The "Gotchas" of Shared Memory

Before you go off and refactor everything into shared buffers, there are three things that usually trip people up. I learned these the hard way.

1. Memory Alignment

Native CPUs (especially ARM) hate it when you try to read a 4-byte integer from an address that isn't a multiple of 4. If you’re packing your buffers (Pattern 2), always ensure your fields are aligned. If you have a uint8 followed by a uint32, add three "padding" bytes of zero between them. If you don't, your performance will tank—or your app will just crash with a Bus Error.

2. The V8 Memory Pressure

V8 tracks how much memory it’s using to decide when to run the Garbage Collector. When you use "External Buffers" (Pattern 4), V8 only sees the small JS object, not the 100MB of C++ memory it points to.

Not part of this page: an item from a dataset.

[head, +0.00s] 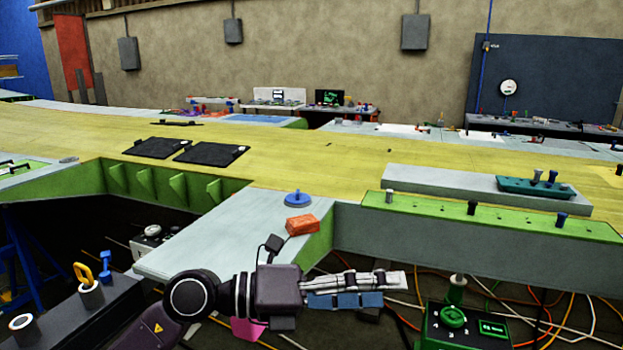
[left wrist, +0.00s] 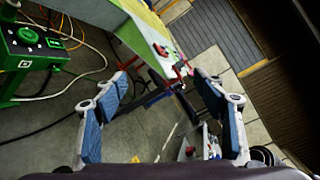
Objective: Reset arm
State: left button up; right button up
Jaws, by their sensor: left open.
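My left arm (head: 185,300) comes in from the lower left in the head view and reaches to the right, in front of the grey bench end. My left gripper (head: 394,289) points right, past the bench's front edge, with cables and floor behind it. In the left wrist view the left gripper (left wrist: 160,78) has its two blue-padded fingers wide apart. My right gripper is in neither view.
An orange block (head: 302,225) and a blue round knob (head: 298,199) sit on the bench end (head: 215,250). A green control box (head: 465,325) stands right of the gripper; it also shows in the left wrist view (left wrist: 30,55). Loose cables cross the floor. Black mats (head: 211,151) lie on the yellow wing surface (head: 290,150).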

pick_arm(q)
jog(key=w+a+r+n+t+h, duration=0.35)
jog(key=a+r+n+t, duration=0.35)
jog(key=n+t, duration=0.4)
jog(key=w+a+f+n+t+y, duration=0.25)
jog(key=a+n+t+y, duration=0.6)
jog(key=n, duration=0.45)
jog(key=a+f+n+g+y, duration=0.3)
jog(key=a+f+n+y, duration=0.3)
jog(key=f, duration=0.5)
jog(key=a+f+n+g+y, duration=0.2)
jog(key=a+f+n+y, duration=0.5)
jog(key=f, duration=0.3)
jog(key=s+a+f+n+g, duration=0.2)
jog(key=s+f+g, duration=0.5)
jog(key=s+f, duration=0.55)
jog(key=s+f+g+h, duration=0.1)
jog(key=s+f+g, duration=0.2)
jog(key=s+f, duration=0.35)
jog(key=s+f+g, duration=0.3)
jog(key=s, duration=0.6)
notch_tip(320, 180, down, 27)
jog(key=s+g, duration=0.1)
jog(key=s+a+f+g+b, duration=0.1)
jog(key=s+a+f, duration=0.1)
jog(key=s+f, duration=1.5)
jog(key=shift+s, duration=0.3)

If you don't notify V8 of this "External Memory," the GC might never run, and your app will balloon until the OS kills it. Use napi_adjust_external_memory to tell Node: "Hey, I'm holding 100MB of invisible stuff, please take that into account."

3. Strings are the Enemy

If you take one thing away from this: FFI hates strings.
In V8, strings are usually UTF-16. In Rust/C++, they are usually UTF-8. Every time you pass a string, the engine has to iterate through every character to transcode it. If you can, use Uint8Array (Buffer) everywhere and only decode it to a string on the JS side when you absolutely have to (like for a final UI render).

Which pattern should you use?

I generally follow this hierarchy:
1. Small, infrequent data? Just pass it normally. Don't over-engineer.
2. Large data moving from JS to Native? Use Pattern 1 (Slabs).
3. Complex objects/arrays? Use Pattern 2 (Packed Structs).
4. Streaming data? Use Pattern 3 (Ring Buffers).
5. Huge data moving from Native to JS? Use Pattern 4 (External Buffers).

FFI doesn't have to be slow. The bottleneck isn't the language—it's the overhead of moving data across the boundary. If you change your mindset from "calling functions" to "aligning memory," you'll find that Node.js is capable of performance levels that most developers think are impossible.

Now go delete those JSON.stringify calls in your hot loops. Your CPU will thank you.